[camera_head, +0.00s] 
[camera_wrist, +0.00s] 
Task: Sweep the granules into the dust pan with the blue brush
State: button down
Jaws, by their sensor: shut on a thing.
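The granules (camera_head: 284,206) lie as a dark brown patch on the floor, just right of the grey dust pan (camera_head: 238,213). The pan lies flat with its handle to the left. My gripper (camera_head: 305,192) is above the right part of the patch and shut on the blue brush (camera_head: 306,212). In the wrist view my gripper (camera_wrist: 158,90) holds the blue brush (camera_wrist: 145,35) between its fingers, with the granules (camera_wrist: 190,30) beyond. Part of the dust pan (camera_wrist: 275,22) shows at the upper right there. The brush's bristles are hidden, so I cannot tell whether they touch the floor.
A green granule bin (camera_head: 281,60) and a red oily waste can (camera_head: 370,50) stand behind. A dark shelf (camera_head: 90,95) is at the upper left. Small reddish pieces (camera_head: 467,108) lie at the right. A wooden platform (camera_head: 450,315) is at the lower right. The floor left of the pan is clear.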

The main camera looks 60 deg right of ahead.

++++++++++++++++++++

Go back to the data above and please quote exactly, and only, the lines from the line with "Jaws, by their sensor: shut on a thing." through its last line.

> _The response_
Jaws, by their sensor: shut on a thing.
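The granules (camera_head: 284,206) lie as a dark brown patch on the floor, just right of the grey dust pan (camera_head: 238,213). The pan lies flat with its handle to the left. My gripper (camera_head: 305,192) is above the right part of the patch and shut on the blue brush (camera_head: 306,212). In the wrist view my gripper (camera_wrist: 158,90) holds the blue brush (camera_wrist: 145,35) between its fingers, with the granules (camera_wrist: 190,30) beyond. Part of the dust pan (camera_wrist: 275,22) shows at the upper right there. The brush's bristles are hidden, so I cannot tell whether they touch the floor.
A green granule bin (camera_head: 281,60) and a red oily waste can (camera_head: 370,50) stand behind. A dark shelf (camera_head: 90,95) is at the upper left. Small reddish pieces (camera_head: 467,108) lie at the right. A wooden platform (camera_head: 450,315) is at the lower right. The floor left of the pan is clear.

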The main camera looks 60 deg right of ahead.

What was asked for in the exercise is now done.